Eso es lo que me genera pertenencia hacía este proyecto. En el trajín de estos años hemos establecido un proceso de aprendizaje que es forma de vida sustentada en el ejercicio de una amistad sin concesiones; en la práctica de una vida cotidiana que celebra el placer y no el sufrimiento; aunque a veces nuestra nada práctica cotidianeidad de románticos trasnochados nos lleve a trastabillar y dar de tumbos por los caminos del sur de la ciudad.

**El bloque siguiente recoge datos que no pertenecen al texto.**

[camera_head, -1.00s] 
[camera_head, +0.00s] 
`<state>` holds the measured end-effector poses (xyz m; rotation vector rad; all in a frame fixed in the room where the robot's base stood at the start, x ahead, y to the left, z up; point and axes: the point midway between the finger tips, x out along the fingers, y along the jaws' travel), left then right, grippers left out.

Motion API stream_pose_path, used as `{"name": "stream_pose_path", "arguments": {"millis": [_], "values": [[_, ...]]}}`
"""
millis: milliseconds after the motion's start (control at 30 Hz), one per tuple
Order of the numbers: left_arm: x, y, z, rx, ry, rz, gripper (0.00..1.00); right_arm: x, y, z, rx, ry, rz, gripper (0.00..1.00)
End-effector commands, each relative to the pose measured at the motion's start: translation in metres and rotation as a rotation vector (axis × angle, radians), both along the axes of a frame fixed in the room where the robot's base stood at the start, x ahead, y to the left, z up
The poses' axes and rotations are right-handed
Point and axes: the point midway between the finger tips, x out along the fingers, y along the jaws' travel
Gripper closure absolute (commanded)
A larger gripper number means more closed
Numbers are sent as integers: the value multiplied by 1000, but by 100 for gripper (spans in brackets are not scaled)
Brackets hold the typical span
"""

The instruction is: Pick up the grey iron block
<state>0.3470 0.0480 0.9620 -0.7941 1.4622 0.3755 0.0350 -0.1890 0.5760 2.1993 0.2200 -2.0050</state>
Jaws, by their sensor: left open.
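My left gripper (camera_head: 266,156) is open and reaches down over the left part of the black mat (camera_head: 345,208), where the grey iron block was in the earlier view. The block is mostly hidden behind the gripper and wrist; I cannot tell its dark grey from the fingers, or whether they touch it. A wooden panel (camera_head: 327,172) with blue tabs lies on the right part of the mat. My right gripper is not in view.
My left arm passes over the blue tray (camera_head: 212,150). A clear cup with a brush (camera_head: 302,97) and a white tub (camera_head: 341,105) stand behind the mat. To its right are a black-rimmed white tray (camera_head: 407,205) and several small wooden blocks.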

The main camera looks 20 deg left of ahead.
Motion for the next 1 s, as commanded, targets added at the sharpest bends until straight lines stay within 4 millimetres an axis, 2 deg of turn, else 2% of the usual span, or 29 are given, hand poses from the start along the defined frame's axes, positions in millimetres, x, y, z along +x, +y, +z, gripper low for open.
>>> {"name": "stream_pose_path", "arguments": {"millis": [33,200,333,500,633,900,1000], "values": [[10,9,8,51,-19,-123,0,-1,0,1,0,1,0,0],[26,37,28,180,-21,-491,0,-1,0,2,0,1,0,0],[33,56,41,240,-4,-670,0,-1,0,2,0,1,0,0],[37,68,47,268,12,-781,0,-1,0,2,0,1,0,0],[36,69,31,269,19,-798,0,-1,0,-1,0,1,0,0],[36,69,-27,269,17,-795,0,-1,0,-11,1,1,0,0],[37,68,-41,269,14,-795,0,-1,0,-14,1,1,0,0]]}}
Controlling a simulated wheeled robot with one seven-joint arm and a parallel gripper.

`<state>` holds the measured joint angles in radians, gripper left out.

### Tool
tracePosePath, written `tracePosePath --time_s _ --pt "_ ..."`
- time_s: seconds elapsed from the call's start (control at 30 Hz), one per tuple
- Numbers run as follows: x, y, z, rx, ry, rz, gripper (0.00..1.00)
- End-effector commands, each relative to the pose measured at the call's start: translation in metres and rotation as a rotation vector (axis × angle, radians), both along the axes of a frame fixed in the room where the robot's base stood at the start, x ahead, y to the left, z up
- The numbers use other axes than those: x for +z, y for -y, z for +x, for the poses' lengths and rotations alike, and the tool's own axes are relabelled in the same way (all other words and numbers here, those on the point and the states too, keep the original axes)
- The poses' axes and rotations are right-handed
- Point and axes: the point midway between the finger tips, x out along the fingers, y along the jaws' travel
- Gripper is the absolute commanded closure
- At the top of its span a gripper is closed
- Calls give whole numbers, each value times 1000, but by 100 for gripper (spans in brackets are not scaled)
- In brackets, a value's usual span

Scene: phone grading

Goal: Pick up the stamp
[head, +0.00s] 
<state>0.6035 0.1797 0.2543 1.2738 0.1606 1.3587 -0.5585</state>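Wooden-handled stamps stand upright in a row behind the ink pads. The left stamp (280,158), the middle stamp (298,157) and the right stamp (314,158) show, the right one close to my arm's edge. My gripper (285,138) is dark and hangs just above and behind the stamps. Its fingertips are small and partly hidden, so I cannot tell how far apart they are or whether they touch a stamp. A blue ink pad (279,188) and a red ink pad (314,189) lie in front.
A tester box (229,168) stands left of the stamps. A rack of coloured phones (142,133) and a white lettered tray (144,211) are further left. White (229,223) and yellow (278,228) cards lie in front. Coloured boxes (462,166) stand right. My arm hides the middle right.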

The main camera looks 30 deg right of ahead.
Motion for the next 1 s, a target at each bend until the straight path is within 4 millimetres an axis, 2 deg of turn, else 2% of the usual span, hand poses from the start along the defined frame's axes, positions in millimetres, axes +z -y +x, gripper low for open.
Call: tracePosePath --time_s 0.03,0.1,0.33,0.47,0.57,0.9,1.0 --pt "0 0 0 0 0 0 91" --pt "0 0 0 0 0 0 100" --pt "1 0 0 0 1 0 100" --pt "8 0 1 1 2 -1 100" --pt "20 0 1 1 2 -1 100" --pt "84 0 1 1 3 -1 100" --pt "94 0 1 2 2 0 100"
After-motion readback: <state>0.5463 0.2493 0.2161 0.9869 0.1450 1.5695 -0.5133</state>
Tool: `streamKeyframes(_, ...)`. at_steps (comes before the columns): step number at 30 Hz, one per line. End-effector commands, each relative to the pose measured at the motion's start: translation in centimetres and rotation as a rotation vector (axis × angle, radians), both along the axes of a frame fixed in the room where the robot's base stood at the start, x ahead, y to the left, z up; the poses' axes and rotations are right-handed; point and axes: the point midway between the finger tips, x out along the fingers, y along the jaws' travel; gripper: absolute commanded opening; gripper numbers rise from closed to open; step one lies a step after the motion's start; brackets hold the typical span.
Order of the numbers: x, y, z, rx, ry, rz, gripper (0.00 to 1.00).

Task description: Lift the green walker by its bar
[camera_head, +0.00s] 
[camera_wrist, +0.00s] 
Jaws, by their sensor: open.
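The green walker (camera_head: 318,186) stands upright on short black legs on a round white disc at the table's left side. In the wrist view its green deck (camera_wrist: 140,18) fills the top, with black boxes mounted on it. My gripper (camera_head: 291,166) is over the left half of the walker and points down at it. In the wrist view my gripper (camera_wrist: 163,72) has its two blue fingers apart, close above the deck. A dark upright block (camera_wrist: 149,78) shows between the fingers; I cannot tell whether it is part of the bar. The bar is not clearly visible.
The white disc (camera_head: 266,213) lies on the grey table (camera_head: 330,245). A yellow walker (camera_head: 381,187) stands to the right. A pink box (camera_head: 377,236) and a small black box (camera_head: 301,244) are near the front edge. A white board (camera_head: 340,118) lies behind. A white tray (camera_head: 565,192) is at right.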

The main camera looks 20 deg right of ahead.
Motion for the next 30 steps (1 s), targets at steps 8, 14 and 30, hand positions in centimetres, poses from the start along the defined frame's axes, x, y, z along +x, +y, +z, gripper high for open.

Nos topamos, en fin, con la disyuntiva de continuar con un bajo perfil o de acceder a lógica mercantil. ¿Cómo exprimirle a la revista viabilidad económica sin perder su esencia irreverente? He visto a personas venerar bustos de Marx y a la vuelta de la esquina rasgarse las vestiduras por unos cuantos pesos. He visto también a poerockstars que se convierten en verdaderos usureros cuando el tema del dinero está de por medio. Es un reto que tenemos por delante y ante el cual nos corresponde trascender nuestras diferencias poniendo siempre por delante la amistad. Esa misma, que como dice Robert Grossman «posibilita luchar contra esa arbitrariedad que pareciera dominar nuestro destino». Por lo pronto, y en ese sentido, hemos reactivado nuestro programa editorial con «Un hombre no patea perros heridos» de Susana Iglesias. Notable y punzante libro de una mujer aguerrida y hermosa.

Me congratulo por este número 19 y brindo por él por ustedes. ¡Muchas gracias!